**Data from robot episodes:**
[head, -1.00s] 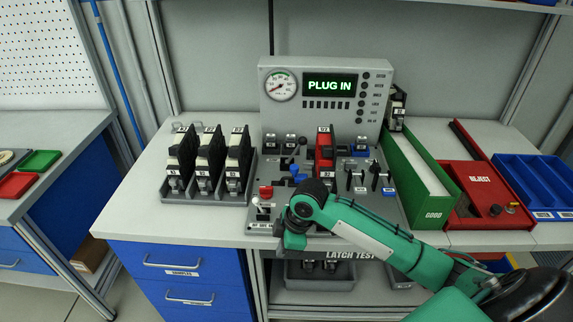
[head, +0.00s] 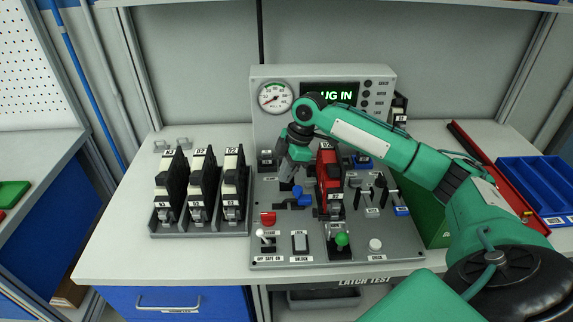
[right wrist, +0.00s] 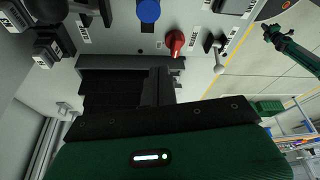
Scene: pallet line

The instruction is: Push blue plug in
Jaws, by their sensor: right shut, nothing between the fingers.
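The panel (head: 330,255) carries a blue knob-like piece (head: 297,192) with a blue part beside it, left of the red module. I take it for the blue plug, but cannot be sure. A round blue end (right wrist: 148,11) shows at the top of the right wrist view. Another blue block (head: 363,161) sits at the panel's back right. My right gripper (head: 291,163) is shut and empty, pointing down above and behind the blue piece, apart from it as far as I can tell. My left gripper is not in view.
The red module (head: 328,180) stands just right of my gripper. Several black-and-white modules stand in a rack (head: 200,228) on the left. The display (head: 334,95) is partly covered by my arm. A green box (head: 428,220) and blue tray (head: 535,185) are at right.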

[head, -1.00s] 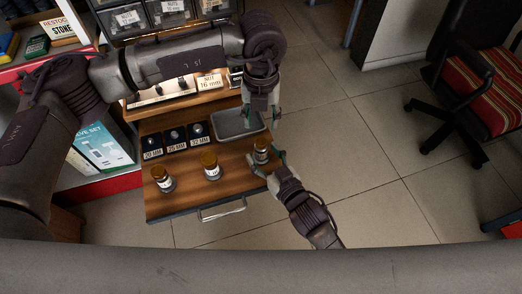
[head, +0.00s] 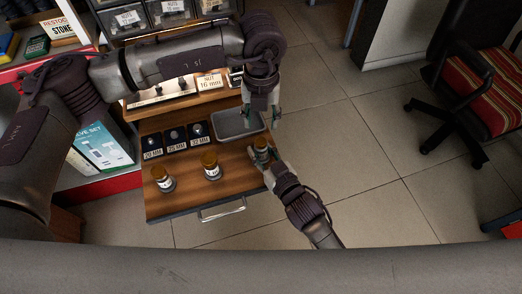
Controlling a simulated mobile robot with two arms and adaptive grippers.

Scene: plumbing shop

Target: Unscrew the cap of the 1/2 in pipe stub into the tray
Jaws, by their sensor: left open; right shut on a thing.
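The grey tray (head: 225,125) lies behind the right stub. My left gripper (head: 262,117) is open and empty, pointing down over the tray's right side. The visible part of the tray looks empty.
Several small dark holders with size labels (head: 174,137) stand left of the tray. A stepped wooden rack (head: 165,103) with a "nut 16 mm" label is behind. A drawer handle (head: 221,210) is at the front.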

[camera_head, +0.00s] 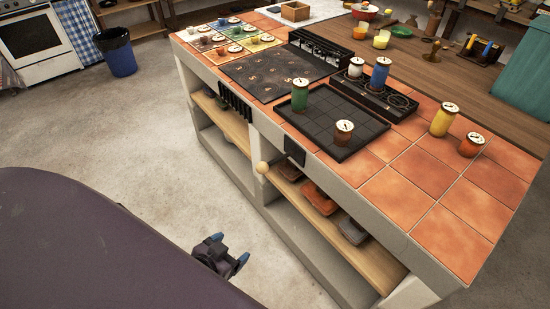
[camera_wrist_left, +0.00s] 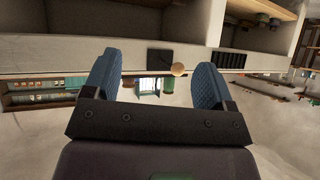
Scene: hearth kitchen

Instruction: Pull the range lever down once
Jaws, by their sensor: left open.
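The range lever has a round pale wooden knob (camera_head: 262,167) standing out from a black plate (camera_head: 295,151) on the front edge of the tiled counter. In the left wrist view the knob (camera_wrist_left: 178,69) and plate (camera_wrist_left: 160,58) show between the fingers in the picture, beyond the tips. My left gripper (camera_head: 230,249) is open and empty, with blue finger pads. It is low in front of the counter, apart from the lever. The gripper (camera_wrist_left: 157,62) also shows in the left wrist view. My right gripper is in neither view.
The counter (camera_head: 445,225) has open shelves below with folded cloths (camera_head: 318,198). A black rack (camera_head: 236,105) is on its front, left of the lever. On top are a black tray (camera_head: 325,118) and several lidded jars. The floor before the counter is clear.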

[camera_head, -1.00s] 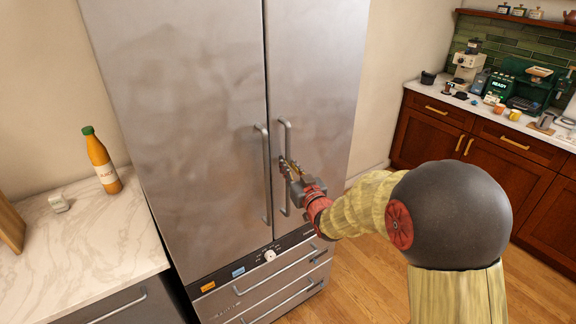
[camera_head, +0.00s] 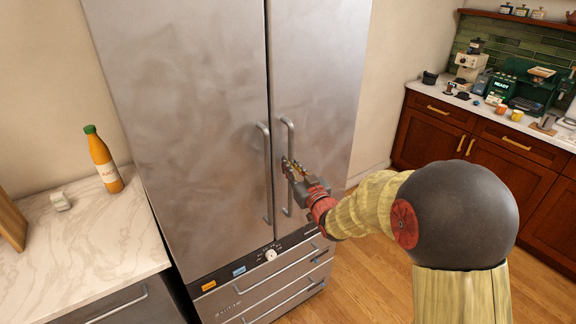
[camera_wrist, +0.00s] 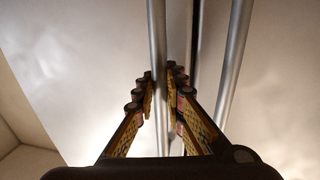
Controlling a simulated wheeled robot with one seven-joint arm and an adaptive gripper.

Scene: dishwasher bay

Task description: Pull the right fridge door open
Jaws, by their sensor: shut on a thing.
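The steel fridge has two tall doors side by side. The right fridge door (camera_head: 318,75) carries a vertical bar handle (camera_head: 286,135) near the middle seam. My gripper (camera_head: 288,166) is shut on this handle at about mid height. In the wrist view my gripper (camera_wrist: 158,84) has its fingers on both sides of the bar (camera_wrist: 157,35). The left door (camera_head: 185,110) has its own handle (camera_head: 266,175), which stands free beside it. Both doors look closed and about flush; a dark seam runs between them. The fingertips' contact is partly hidden by the gripper in the head view.
Drawers (camera_head: 275,295) with bar handles lie below the doors. A marble counter (camera_head: 110,245) with an orange bottle (camera_head: 104,160) stands left. Wooden cabinets (camera_head: 440,130) stand at the right. Open wood floor (camera_head: 365,270) lies in front of the fridge.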

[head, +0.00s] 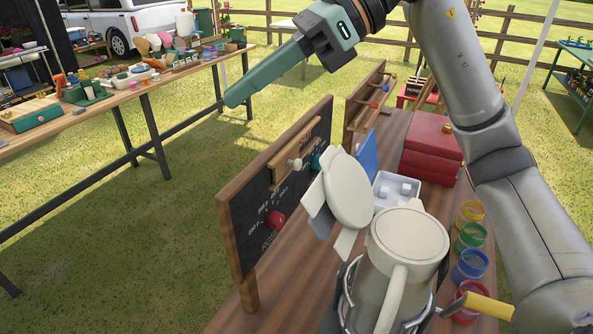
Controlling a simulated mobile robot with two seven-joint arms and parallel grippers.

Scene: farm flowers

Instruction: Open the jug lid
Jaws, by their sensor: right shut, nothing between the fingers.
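A pale jug (374,285) stands at the front of the wooden table, with its long handle toward me. Its round cream lid (407,234) lies flat over the top and looks shut. A wire holder seems to surround the jug's lower part. My right gripper (233,99) is green, shut and empty. It points down and left, well above and to the left of the jug, over the grass beyond the chalkboard. It touches nothing. My left gripper is not in view.
A round cream disc (350,188) stands tilted just left of the jug; I cannot tell what it belongs to. A chalkboard (250,225) lines the table's left edge. Paint jars (469,264), a white tray (398,208) and a red box (430,142) sit right and behind.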

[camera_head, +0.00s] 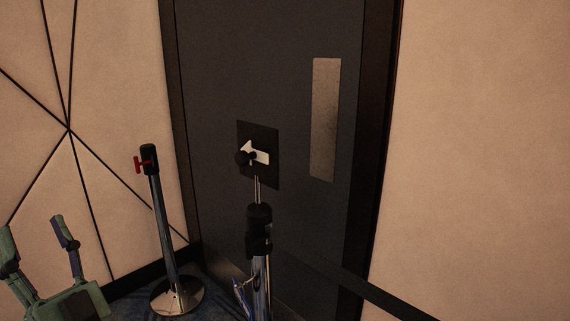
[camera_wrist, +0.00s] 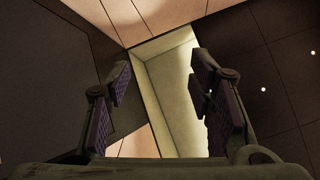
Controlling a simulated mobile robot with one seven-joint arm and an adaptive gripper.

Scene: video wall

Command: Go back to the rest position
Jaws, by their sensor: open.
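My gripper (camera_head: 38,262) is at the lower left of the head view, green with purple pads. Its two fingers stand apart and point upward, with nothing between them. In the wrist view my gripper (camera_wrist: 155,100) is also open and empty, its fingers spread to either side. Beyond the fingers are a pale lit recess and dark panels, apart from the gripper.
A chrome post (camera_head: 165,235) with a black top and red clip stands right of my gripper. Another post (camera_head: 259,235) stands before a dark door (camera_head: 215,70) with a pale plate (camera_head: 325,120). A beige panelled wall (camera_head: 100,90) is behind my gripper.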

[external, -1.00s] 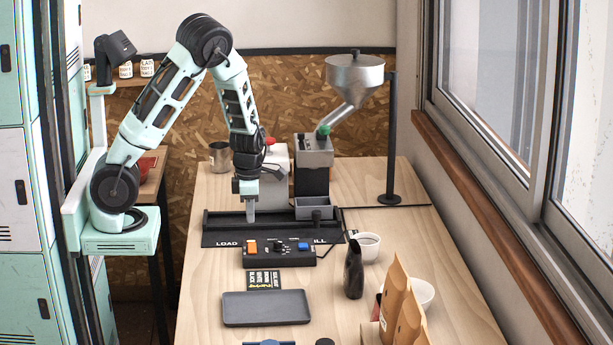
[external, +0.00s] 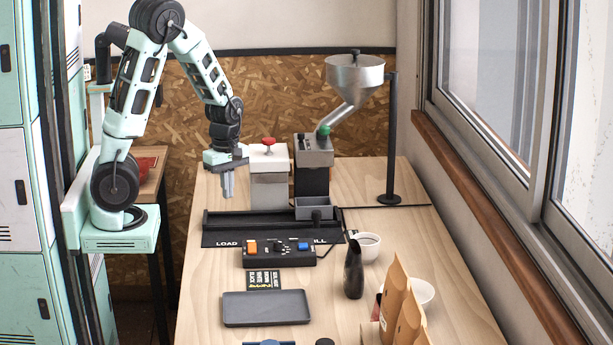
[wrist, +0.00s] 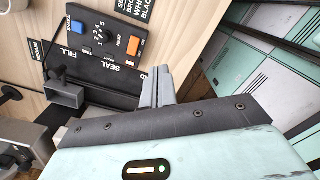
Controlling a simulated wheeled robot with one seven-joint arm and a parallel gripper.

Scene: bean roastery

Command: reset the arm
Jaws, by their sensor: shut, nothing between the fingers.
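My gripper (external: 228,186) is shut and empty. In the external view it points down in the air above the back left of the wooden table, left of the white box with the red knob. In the wrist view its closed fingers (wrist: 157,88) show near the middle. My arm bends up and over from its base at the left.
A black rail (external: 225,238) and a control panel with coloured buttons (external: 279,254) lie below the gripper. The white box (external: 270,160) and a hopper machine (external: 314,150) stand to its right. A dark tray (external: 266,308), a black pitcher (external: 354,270), a white cup (external: 369,250) and paper bags (external: 393,295) are nearer.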

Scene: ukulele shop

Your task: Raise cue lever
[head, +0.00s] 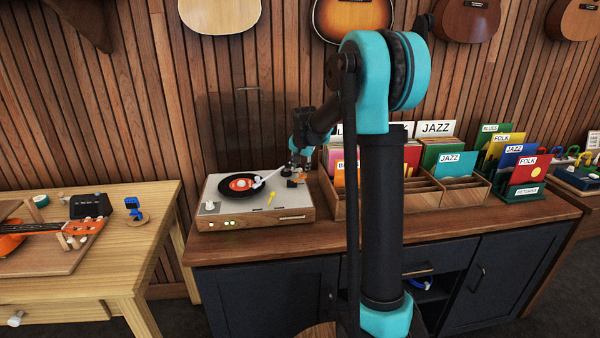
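A turntable (255,215) with a wooden body and a pale top stands on the left part of the cabinet. A black record with a red label (240,184) lies on it, and a white tonearm (266,179) reaches over the record's right side. My gripper (297,178) is at the turntable's back right corner, by the tonearm's base. Its fingers are small and partly hidden, so I cannot tell whether they touch anything.
Record crates (460,190) with labelled dividers stand close to the right of the turntable on the cabinet top (250,246). A wooden workbench (130,250) with an orange ukulele is at the left. Instruments hang on the slatted wall behind.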

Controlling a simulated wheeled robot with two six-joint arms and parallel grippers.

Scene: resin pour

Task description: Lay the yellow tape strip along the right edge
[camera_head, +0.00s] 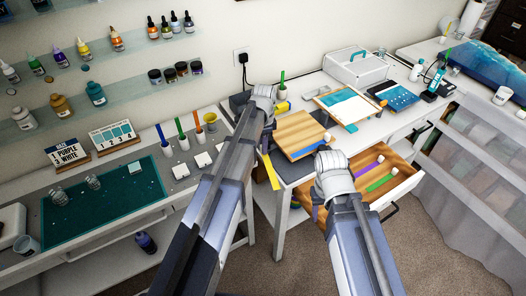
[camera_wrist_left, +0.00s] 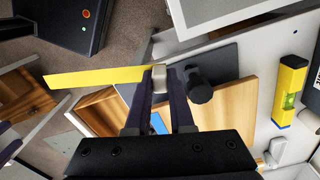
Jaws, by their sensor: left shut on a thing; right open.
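The yellow tape strip (camera_head: 272,171) hangs from my left gripper (camera_head: 265,148). In the left wrist view, the strip (camera_wrist_left: 100,77) is pinched at one end between the fingertips (camera_wrist_left: 158,80) and sticks out to the left, clear of the board. The wooden board (camera_head: 298,128) lies on a dark mat, with a blue strip (camera_head: 308,149) along its near edge. It also shows in the left wrist view (camera_wrist_left: 228,115), behind my fingers. My right gripper (camera_head: 316,212) is low by the open drawer's left side, partly hidden by my wrist, and open.
The open wooden drawer (camera_head: 398,184) holds a purple tape (camera_head: 364,170) and a green tape (camera_head: 380,183). A yellow level (camera_wrist_left: 290,90) and a dark cylinder (camera_wrist_left: 199,86) are near the board.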

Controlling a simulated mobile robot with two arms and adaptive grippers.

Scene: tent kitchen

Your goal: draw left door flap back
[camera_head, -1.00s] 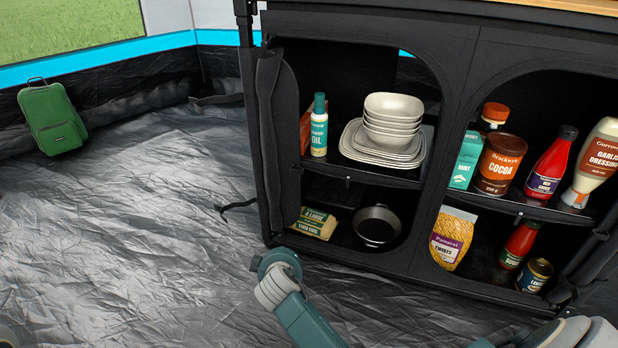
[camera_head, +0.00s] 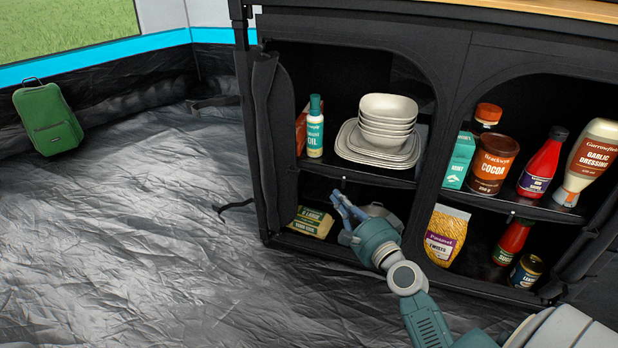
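The black fabric cupboard (camera_head: 420,60) stands with both openings uncovered. The left door flap (camera_head: 272,140) hangs as a dark, narrow bunched strip along the left edge of the left opening, so the shelves behind it show. My right gripper (camera_head: 341,199) is in front of the lower left compartment, to the right of the flap and apart from it. Its two thin blue-grey fingers point up and left, close together; whether they are open or shut is unclear. It partly hides the dark pan (camera_head: 376,209). My left gripper is not in view.
White bowls and plates (camera_head: 385,140) and an oil bottle (camera_head: 315,127) stand on the upper left shelf. A yellow-green packet (camera_head: 311,221) lies below. Jars and bottles fill the right side.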

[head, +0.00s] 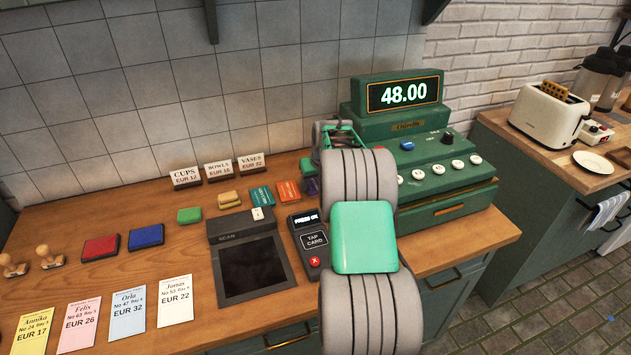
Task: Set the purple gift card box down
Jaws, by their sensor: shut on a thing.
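The purple gift card box (312,187) shows only in part at the left edge of my arm, just right of the orange gift card box (288,191). My gripper (318,165) is at the far end of my arm, in front of the cash register's left side. It is shut on the purple box. Its fingertips are mostly hidden by my arm, and I cannot tell whether the box touches the counter.
A teal gift card box (262,196) stands left of the orange one. The card reader (309,240) and scanner (248,262) lie in front. The green cash register (435,180) is close on the right. Price signs (219,170) stand along the wall.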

**Requirement:** Look above for the line that contains "a parallel gripper.". Starting there, transcribe every line exactly until you have copied the line that contains "Command: reset the arm".

**Output of the exercise:**
Controlling a simulated wheeled robot with one seven-joint arm and a parallel gripper.

Scene: bean roastery

Command: reset the arm

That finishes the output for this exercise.